Playwright is a Microsoft-backed end-to-end web testing and automation library with native support for all major browser engines. While its primary intended use case is automated web application testing, its headless browser functionality is also heavily utilized for web scraping workflows, thanks to built-in anti-detection features that enable stealth operation.
For Python 3.10 environments, first install the Playwright package via pip:
pip install playwright
A successful installation will return output similar to the following:
Successfully built greenlet
Installing collected packages: pyee, greenlet, playwright
Attempting uninstall: greenlet
Found existing installation: greenlet 2.0.2
Uninstalling greenlet-2.0.2:
Successfully uninstalled greenlet-2.0.2
Successfully installed greenlet-2.0.1 playwright-1.30.0 pyee-9.0.4
As of writing, the latest stable Playwright release is version 1.30.0.

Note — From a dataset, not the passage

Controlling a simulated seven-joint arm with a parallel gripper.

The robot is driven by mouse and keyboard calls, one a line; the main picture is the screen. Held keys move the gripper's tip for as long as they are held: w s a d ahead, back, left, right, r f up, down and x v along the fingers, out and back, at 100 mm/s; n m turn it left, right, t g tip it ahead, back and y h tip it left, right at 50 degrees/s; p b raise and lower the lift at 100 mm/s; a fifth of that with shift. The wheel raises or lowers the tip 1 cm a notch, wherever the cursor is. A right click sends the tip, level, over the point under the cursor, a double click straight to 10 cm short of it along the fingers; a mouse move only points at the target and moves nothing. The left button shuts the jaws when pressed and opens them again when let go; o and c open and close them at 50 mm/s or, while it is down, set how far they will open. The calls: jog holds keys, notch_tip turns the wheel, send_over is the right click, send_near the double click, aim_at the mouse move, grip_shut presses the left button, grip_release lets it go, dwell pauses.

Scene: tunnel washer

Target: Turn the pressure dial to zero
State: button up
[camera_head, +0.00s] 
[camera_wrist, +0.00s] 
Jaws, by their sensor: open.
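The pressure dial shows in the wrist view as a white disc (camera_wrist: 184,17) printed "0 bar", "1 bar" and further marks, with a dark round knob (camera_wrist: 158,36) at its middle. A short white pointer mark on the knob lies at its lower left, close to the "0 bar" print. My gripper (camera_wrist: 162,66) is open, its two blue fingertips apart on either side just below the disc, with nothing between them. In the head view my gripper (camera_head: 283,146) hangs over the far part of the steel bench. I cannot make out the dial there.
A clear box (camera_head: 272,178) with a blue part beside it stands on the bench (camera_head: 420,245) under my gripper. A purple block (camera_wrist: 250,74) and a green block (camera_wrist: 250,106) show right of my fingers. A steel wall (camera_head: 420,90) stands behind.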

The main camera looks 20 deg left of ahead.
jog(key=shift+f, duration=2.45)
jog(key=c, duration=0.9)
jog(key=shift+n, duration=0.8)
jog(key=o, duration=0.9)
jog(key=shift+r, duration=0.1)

Next, run the built-in driver installation command to fetch preconfigured, compatibility-validated browser binaries:
playwright install
This command automatically downloads Chromium, Firefox, and WebKit drivers, along with supporting utilities like FFMPEG:
Downloading Chromium 110.0.5481.38 (playwright build v1045) from https://playwright.azureedge.net/builds/chromium/1045/chromium-mac-arm64.zip
123.8 Mb [====================] 100% 0.0s
Chromium 110.0.5481.38 (playwright build v1045) downloaded to ~/Library/Caches/ms-playwright/chromium-1045
Downloading FFMPEG playwright build v1008 from https://playwright.azureedge.net/builds/ffmpeg/1008/ffmpeg-mac-arm64.zip
1 Mb [====================] 100% 0.0s
FFMPEG playwright build v1008 downloaded to ~/Library/Caches/ms-playwright/ffmpeg-1008
Downloading Firefox 108.0.2 (playwright build v1372) from https://playwright.azureedge.net/builds/firefox/1372/firefox-mac-11-arm64.zip
69.8 Mb [====================] 100% 0.0s
Firefox 108.0.2 (playwright build v1372) downloaded to ~/Library/Caches/ms-playwright/firefox-1372
Downloading Webkit 16.4 (playwright build v1767) from https://playwright.azureedge.net/builds/webkit/1767/webkit-mac-12-arm64.zip
56.9 Mb [====================] 100% 0.0s
Webkit 16.4 (playwright build v1372) downloaded to ~/Library/Caches/ms-playwright/webkit-1767
The Chromium engine is the most widely used of the three, powering popular consumer browsers including Google Chrome and Microsoft Edge.
If you have Microsoft Edge installed on your system, you can test a basic automation workflow with the following implementation:
from playwright.sync_api import sync_playwright
with sync_playwright() as pw_instance:
edge_browser = pw_instance.chromium.launch(channel="msedge", headless=True)
test_tab = edge_browser.new_page()
test_tab.goto("https://example.com")
test_tab.wait_for_load_state("networkidle")
test_tab.screenshot(path="./edge_test_capture.png", full_page=True)
edge_browser.close()
This code uses Playwright's synchronous execution API, with a context manager that handles browser process lifecycle management automatically. The channel parameter explicitly targets the locally installed Microsoft Edge browser, while the headless=True flag runs the browser process entirely in the background with no visible user interface. The wait_for_load_state call pauses execution untill all network activity on the page has ceased, ensuring all content is fully rendered before the screenshot is captured.